Uma eventual decisão de não apertar agressivamente a política monetária, no entanto, pode deixar o país mais vulnerável à turbulência cambial.

O dólar subiu mais de 3% na semana passada e o real teve o pior desempenho entre as moedas de mercados emergentes, depois da lira turca.

O real perdeu cerca de 8% de seu valor em relação ao dólar até agora neste ano, apesar de o Brasil ser um exportador de commodities que deveria se beneficiar do aumento dos preços das matérias-primas.

A pressão cambial faz parte de uma ampla reavaliação do risco do Brasil por investidores que agora estão desiludidos com as promessas de disciplina fiscal feitas pelo governo.

A intervenção do Banco Central, que detém mais de US$ 330 bilhões em reservas internacionais, seria inútil em tal cenário, segundo Caio Megale, economista-chefe da XP Inc. e ex-integrante da equipe de Guedes.

“Se o BC atua contra isso, vai perder reservas, vai perder munição e não vai mudar a tendência do câmbio”, disse ele.

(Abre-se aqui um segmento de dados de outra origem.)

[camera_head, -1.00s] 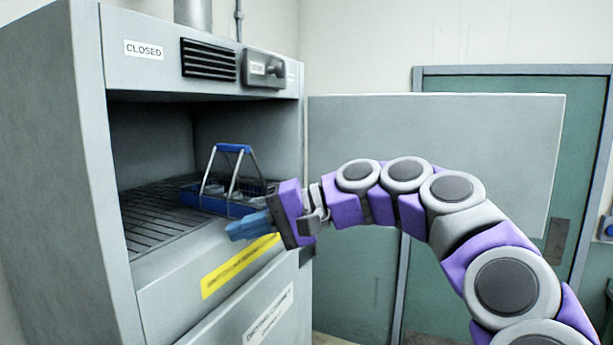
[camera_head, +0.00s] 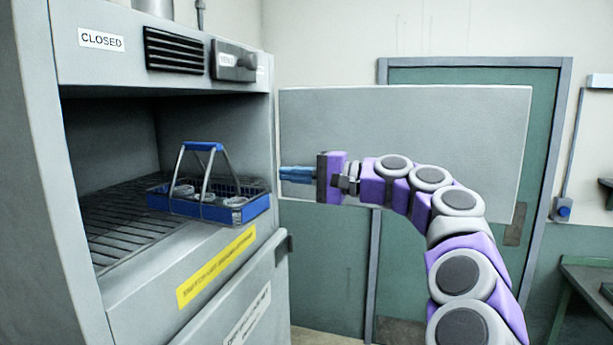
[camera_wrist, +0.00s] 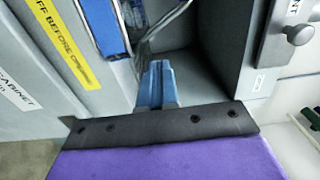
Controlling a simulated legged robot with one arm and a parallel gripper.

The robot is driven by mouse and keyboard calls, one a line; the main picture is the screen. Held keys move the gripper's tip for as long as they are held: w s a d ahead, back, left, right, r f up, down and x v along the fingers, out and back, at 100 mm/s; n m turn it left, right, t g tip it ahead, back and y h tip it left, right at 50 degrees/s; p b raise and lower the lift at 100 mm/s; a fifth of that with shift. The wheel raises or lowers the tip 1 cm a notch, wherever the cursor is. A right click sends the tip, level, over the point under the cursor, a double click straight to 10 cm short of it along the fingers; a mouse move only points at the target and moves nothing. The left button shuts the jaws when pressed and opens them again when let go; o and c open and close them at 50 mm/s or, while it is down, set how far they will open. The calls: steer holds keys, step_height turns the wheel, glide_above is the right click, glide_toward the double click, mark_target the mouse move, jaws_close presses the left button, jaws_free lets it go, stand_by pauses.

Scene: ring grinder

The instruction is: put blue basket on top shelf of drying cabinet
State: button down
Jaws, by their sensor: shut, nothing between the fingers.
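The blue basket (camera_head: 230,207) sits upright on the wire shelf (camera_head: 115,235) inside the open drying cabinet (camera_head: 38,200), at the shelf's front right. Its raised handle has a blue grip, and some small round metal parts show inside it. Part of the basket also shows in the wrist view (camera_wrist: 103,27) at the top. My gripper (camera_head: 284,174) is shut and empty. It is to the right of the basket, by the cabinet's right front edge, apart from the basket. In the wrist view the blue fingers (camera_wrist: 157,72) lie together, pointing toward the cabinet opening.
The grey cabinet door (camera_head: 450,140) stands open behind my arm. A green room door (camera_head: 545,110) is behind it. A closed lower front with a yellow label (camera_head: 215,266) lies below the shelf. A green bench (camera_head: 590,285) stands at the far right.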

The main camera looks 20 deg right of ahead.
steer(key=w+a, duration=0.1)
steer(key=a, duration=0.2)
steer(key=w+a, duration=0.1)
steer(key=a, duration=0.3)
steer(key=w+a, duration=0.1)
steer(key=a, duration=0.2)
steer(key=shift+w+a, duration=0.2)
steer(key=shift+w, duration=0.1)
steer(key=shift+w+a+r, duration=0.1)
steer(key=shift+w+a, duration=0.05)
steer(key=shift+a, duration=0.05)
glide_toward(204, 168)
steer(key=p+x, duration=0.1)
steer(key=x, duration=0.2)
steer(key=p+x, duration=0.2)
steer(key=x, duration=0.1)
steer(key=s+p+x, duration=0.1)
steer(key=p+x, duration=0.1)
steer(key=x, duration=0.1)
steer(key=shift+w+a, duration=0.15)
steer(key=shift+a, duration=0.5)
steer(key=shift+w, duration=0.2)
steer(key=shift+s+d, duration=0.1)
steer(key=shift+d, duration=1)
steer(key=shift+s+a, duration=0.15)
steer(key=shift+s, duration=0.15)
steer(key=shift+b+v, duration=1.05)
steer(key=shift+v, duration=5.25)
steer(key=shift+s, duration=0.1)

Os próximos dias serão cruciais para os ativos brasileiros, pois o governo deve detalhar quanto está planejando gastar além do teto de gastos, regra que limita o crescimento das despesas públicas à taxa de inflação do ano anterior.

No entanto, há poucas dúvidas sobre a deterioração dos fundamentos fiscais do país.

“A forma como eles quebraram o teto fiscal é importante, mas o quadro geral é que a regra é fácil de quebrar”, disse Alvaro Mollica, estrategista de mercados emergentes do Citigroup Inc.